YOUR GOAL. Retype the data that follows line by line, exactly, and leave its pictures out.

SUPPLIED MATERIAL.
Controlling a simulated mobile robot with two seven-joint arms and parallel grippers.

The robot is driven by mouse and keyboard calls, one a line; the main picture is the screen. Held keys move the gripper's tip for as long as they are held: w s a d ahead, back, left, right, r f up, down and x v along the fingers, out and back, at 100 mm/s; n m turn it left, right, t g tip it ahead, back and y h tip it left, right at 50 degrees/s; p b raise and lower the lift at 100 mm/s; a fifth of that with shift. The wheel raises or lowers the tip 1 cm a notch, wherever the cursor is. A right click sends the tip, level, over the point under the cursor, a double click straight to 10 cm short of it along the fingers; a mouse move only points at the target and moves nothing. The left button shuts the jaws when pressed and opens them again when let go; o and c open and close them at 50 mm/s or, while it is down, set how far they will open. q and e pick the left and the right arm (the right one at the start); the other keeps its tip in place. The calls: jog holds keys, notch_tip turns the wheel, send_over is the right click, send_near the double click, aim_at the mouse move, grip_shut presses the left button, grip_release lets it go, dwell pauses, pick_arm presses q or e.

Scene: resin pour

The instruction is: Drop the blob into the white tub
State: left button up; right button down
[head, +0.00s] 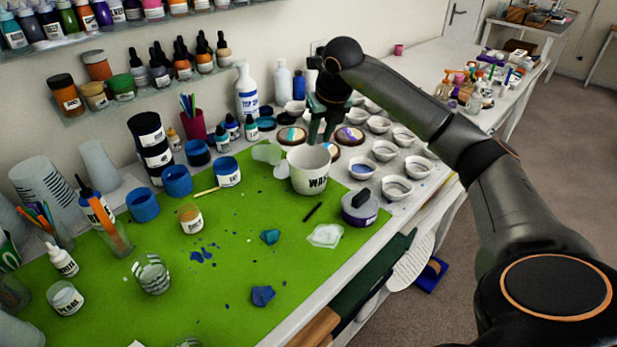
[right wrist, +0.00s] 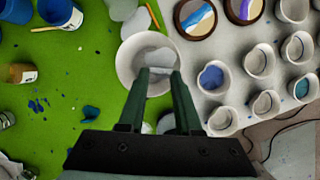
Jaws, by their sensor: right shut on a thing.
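The white tub (head: 307,178), its label partly readable as "WAS", stands upright on the green mat near its far right corner. My right gripper (head: 321,138) points down just above and behind the tub's rim in the head view. In the right wrist view its fingertips (right wrist: 163,72) overlap the opening of the tub (right wrist: 124,68). They are shut on a pale, greyish blob (right wrist: 156,58), which is hard to tell from the tub's inside. The head view does not show the blob clearly. My left gripper is out of view.
Several small white cups (head: 384,151) and round coasters (head: 291,135) stand right of and behind the tub. A blue-rimmed cup (head: 227,172) stands to its left. A clear patch (head: 325,236), a teal lump (head: 270,237) and a blue lump (head: 263,296) lie on the green mat (head: 215,290).

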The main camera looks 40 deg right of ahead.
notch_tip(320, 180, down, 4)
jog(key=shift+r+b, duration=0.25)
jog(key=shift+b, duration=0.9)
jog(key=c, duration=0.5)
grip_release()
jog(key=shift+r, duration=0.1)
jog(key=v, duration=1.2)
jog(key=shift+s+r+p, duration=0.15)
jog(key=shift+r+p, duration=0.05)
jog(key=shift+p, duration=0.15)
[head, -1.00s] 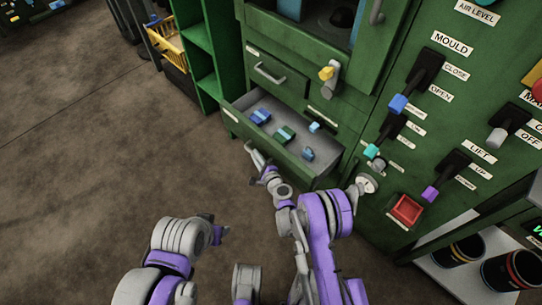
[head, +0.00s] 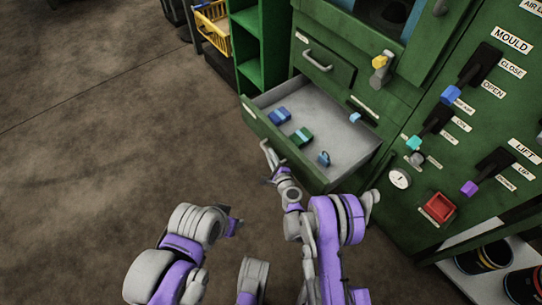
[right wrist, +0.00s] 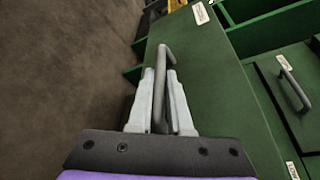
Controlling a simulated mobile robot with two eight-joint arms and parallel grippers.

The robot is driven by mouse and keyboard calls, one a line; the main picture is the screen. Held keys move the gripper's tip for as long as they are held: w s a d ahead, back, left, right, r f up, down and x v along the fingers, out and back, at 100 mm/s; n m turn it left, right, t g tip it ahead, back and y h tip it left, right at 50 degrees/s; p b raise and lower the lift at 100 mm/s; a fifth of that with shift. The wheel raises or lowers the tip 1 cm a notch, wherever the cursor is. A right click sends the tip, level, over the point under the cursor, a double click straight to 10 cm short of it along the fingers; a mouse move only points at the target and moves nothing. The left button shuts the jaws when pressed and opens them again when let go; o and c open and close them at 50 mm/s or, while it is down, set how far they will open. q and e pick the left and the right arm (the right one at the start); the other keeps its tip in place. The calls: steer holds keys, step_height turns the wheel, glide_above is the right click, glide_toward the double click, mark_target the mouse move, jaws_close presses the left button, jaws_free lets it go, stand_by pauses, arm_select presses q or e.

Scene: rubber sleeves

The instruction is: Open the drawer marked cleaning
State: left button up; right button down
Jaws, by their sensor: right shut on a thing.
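The open drawer (head: 335,126) is a green-fronted drawer with a grey inside, pulled well out of the green cabinet in the head view. Its label (right wrist: 200,13) is too small to read. Its bar handle (right wrist: 163,60) lies between the fingers of my right gripper (right wrist: 160,92), which is shut on it. In the head view my right gripper (head: 268,160) is at the drawer's front. My left gripper (head: 234,225) is low over the floor, apart from the drawer; its fingers are too small to judge.
Several small blue and green blocks (head: 300,137) lie in the drawer. A closed drawer (head: 325,65) is above it. A green shelf (head: 255,50) and yellow basket (head: 213,30) stand left of the cabinet. Levers and a red button (head: 438,207) are at right. The floor at left is clear.

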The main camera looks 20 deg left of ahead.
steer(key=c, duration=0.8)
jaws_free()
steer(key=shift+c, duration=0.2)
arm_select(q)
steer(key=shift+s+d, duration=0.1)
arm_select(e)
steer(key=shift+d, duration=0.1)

RIGHT ANSWER.
Controlling a simulated mobile robot with two seven-joint arms and parallel grippers.

The robot is driven by mouse and keyboard calls, one a line; the main picture is the screen. Held keys move the gripper's tip for as long as they are held: w s a d ahead, back, left, right, r f up, down and x v along the fingers, out and back, at 100 mm/s; n m turn it left, right, t g tip it ahead, back and y h tip it left, right at 50 degrees/s; p b raise and lower the lift at 100 mm/s; a fifth of that with shift. The wheel raises or lowers the tip 1 cm a notch, wherever the cursor is. A right click sends the tip, level, over the point under the cursor, a double click straight to 10 cm short of it along the fingers; a mouse move only points at the target and moves nothing. The left button shuts the jaws when pressed and opens them again when let go; o and c open and close them at 50 mm/s or, while it is down, set how far they will open. q and e pick the left and the right arm (the right one at the start); the other keeps its tip in place. The calls: jog holds keys, notch_tip turns the wheel, send_over is the right click, send_near the double click, aim_at the mouse move, grip_shut presses the left button, grip_release lets it go, dwell pauses, pick_arm presses q or e.

Scene: resin pour

The instruction is: Drop the blob into the white tub
State: left button up; right button down
[head, +0.00s] 
[right wrist, +0.00s] 
Jaws, by their sensor: right shut on a thing.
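The white tub (head: 307,178), its label partly readable as "WAS", stands upright on the green mat near its far right corner. My right gripper (head: 321,138) points down just above and behind the tub's rim in the head view. In the right wrist view its fingertips (right wrist: 163,72) overlap the opening of the tub (right wrist: 124,68). They are shut on a pale, greyish blob (right wrist: 156,58), which is hard to tell from the tub's inside. The head view does not show the blob clearly. My left gripper is out of view.
Several small white cups (head: 384,151) and round coasters (head: 291,135) stand right of and behind the tub. A blue-rimmed cup (head: 227,172) stands to its left. A clear patch (head: 325,236), a teal lump (head: 270,237) and a blue lump (head: 263,296) lie on the green mat (head: 215,290).

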The main camera looks 40 deg right of ahead.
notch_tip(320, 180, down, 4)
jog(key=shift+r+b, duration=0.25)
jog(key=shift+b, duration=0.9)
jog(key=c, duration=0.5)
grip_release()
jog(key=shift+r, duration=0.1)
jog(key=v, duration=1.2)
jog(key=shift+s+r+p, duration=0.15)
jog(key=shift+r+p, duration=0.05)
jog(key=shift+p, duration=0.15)
[head, -1.00s] 
[head, +0.00s] 
[right wrist, +0.00s] 
Controlling a simulated mobile robot with two eight-joint arms and parallel grippers.

The robot is driven by mouse and keyboard calls, one a line; the main picture is the screen. Held keys move the gripper's tip for as long as they are held: w s a d ahead, back, left, right, r f up, down and x v along the fingers, out and back, at 100 mm/s; n m turn it left, right, t g tip it ahead, back and y h tip it left, right at 50 degrees/s; p b raise and lower the lift at 100 mm/s; a fifth of that with shift. The wheel raises or lowers the tip 1 cm a notch, wherever the cursor is. A right click sends the tip, level, over the point under the cursor, a double click straight to 10 cm short of it along the fingers; a mouse move only points at the target and moves nothing. The left button shuts the jaws when pressed and opens them again when let go; o and c open and close them at 50 mm/s or, while it is down, set how far they will open. q and e pick the left and the right arm (the right one at the start); the other keeps its tip in place. The calls: steer holds keys, step_height turns the wheel, glide_above is the right click, glide_toward the double click, mark_target the mouse move, jaws_close presses the left button, jaws_free lets it go, stand_by pauses, arm_select presses q or e.

Scene: rubber sleeves

The instruction is: Open the drawer marked cleaning
State: left button up; right button down
Jaws, by their sensor: right shut on a thing.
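The open drawer (head: 335,126) is a green-fronted drawer with a grey inside, pulled well out of the green cabinet in the head view. Its label (right wrist: 200,13) is too small to read. Its bar handle (right wrist: 163,60) lies between the fingers of my right gripper (right wrist: 160,92), which is shut on it. In the head view my right gripper (head: 268,160) is at the drawer's front. My left gripper (head: 234,225) is low over the floor, apart from the drawer; its fingers are too small to judge.
Several small blue and green blocks (head: 300,137) lie in the drawer. A closed drawer (head: 325,65) is above it. A green shelf (head: 255,50) and yellow basket (head: 213,30) stand left of the cabinet. Levers and a red button (head: 438,207) are at right. The floor at left is clear.

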The main camera looks 20 deg left of ahead.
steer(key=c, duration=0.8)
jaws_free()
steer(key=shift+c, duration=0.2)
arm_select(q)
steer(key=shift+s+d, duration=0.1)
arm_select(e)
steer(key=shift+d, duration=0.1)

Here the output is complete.